WHAT TO PRODUCE
In the data below, find each line containing the string "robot" and return it.

DATASET EXTRACT
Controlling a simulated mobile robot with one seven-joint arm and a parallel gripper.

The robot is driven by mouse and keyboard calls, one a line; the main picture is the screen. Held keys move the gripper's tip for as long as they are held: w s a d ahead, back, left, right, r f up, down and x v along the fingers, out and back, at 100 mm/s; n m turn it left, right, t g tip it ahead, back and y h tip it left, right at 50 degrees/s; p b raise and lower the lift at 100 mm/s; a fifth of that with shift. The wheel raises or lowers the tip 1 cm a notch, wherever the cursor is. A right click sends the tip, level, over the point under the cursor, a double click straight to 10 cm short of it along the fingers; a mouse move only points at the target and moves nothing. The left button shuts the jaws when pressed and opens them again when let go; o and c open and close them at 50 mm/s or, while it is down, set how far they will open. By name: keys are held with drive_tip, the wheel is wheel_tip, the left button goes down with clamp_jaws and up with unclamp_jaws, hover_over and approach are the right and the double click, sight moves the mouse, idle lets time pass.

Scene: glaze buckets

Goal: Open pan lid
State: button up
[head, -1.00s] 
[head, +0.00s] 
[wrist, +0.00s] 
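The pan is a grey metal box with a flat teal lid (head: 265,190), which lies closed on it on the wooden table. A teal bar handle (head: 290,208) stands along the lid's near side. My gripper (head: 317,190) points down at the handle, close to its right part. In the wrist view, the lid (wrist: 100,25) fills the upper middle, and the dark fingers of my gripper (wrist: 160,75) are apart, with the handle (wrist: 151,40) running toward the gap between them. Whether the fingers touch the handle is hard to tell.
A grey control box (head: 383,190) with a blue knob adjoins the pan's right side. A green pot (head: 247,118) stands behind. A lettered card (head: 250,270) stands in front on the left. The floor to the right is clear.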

OUTPUT OF THE EXERCISE
Controlling a simulated mobile robot with one seven-joint arm and a parallel gripper.
The robot is driven by mouse and keyboard calls, one a line; the main picture is the screen. Held keys move the gripper's tip for as long as they are held: w s a d ahead, back, left, right, r f up, down and x v along the fingers, out and back, at 100 mm/s; n m turn it left, right, t g tip it ahead, back and y h tip it left, right at 50 degrees/s; p b raise and lower the lift at 100 mm/s; a fifth of that with shift. The wheel raises or lowers the tip 1 cm a notch, wherever the cursor is. A right click sends the tip, level, over the point under the cursor, a double click straight to 10 cm short of it along the fingers; a mouse move only points at the target and moves nothing. The left button shuts the jaws when pressed and opens them again when let go; o and c open and close them at 50 mm/s or, while it is down, set how far they will open. By name: keys are held with drive_tip, the wheel is wheel_tip, the left button goes down with clamp_jaws and up with unclamp_jaws, hover_over and approach are the right and the double click, sight moves the mouse, idle lets time pass.

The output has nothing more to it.